#### ITEMS ####

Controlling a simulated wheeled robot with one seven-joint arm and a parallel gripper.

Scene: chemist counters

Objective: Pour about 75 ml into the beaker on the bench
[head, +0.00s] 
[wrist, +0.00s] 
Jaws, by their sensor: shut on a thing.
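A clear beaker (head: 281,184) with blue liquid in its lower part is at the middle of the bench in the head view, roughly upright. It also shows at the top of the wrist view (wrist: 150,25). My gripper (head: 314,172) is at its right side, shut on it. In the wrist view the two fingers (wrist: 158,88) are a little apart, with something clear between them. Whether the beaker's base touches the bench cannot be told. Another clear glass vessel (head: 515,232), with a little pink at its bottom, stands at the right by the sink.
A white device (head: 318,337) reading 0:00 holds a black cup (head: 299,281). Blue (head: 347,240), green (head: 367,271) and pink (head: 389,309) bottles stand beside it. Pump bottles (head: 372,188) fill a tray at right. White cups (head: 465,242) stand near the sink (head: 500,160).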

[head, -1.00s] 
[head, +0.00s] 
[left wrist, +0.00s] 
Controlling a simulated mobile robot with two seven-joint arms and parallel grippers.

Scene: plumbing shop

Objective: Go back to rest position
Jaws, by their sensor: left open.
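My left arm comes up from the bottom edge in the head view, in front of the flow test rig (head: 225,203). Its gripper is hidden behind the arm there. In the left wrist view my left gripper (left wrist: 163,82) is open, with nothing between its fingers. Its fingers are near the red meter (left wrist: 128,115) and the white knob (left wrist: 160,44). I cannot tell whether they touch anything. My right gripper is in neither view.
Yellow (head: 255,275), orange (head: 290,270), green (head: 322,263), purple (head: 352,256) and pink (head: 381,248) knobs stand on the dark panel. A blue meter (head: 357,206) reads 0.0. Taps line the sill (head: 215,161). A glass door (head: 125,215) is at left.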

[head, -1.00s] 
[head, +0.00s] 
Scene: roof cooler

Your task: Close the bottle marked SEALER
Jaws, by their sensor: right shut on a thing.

####

Reproduce each line verbatim.

Controlling a simulated wheeled robot with one seven-joint arm and a parallel gripper.

Scene: chemist counters

Objective: Pour about 75 ml into the beaker on the bench
[head, +0.00s] 
[wrist, +0.00s] 
Jaws, by their sensor: shut on a thing.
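A clear beaker (head: 281,184) with blue liquid in its lower part is at the middle of the bench in the head view, roughly upright. It also shows at the top of the wrist view (wrist: 150,25). My gripper (head: 314,172) is at its right side, shut on it. In the wrist view the two fingers (wrist: 158,88) are a little apart, with something clear between them. Whether the beaker's base touches the bench cannot be told. Another clear glass vessel (head: 515,232), with a little pink at its bottom, stands at the right by the sink.
A white device (head: 318,337) reading 0:00 holds a black cup (head: 299,281). Blue (head: 347,240), green (head: 367,271) and pink (head: 389,309) bottles stand beside it. Pump bottles (head: 372,188) fill a tray at right. White cups (head: 465,242) stand near the sink (head: 500,160).

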[head, -1.00s] 
[head, +0.00s] 
[left wrist, +0.00s] 
Controlling a simulated mobile robot with two seven-joint arms and parallel grippers.

Scene: plumbing shop

Objective: Go back to rest position
Jaws, by their sensor: left open.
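My left arm comes up from the bottom edge in the head view, in front of the flow test rig (head: 225,203). Its gripper is hidden behind the arm there. In the left wrist view my left gripper (left wrist: 163,82) is open, with nothing between its fingers. Its fingers are near the red meter (left wrist: 128,115) and the white knob (left wrist: 160,44). I cannot tell whether they touch anything. My right gripper is in neither view.
Yellow (head: 255,275), orange (head: 290,270), green (head: 322,263), purple (head: 352,256) and pink (head: 381,248) knobs stand on the dark panel. A blue meter (head: 357,206) reads 0.0. Taps line the sill (head: 215,161). A glass door (head: 125,215) is at left.

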[head, -1.00s] 
[head, +0.00s] 
Scene: roof cooler

Your task: Close the bottle marked SEALER
Jaws, by their sensor: right shut on a thing.

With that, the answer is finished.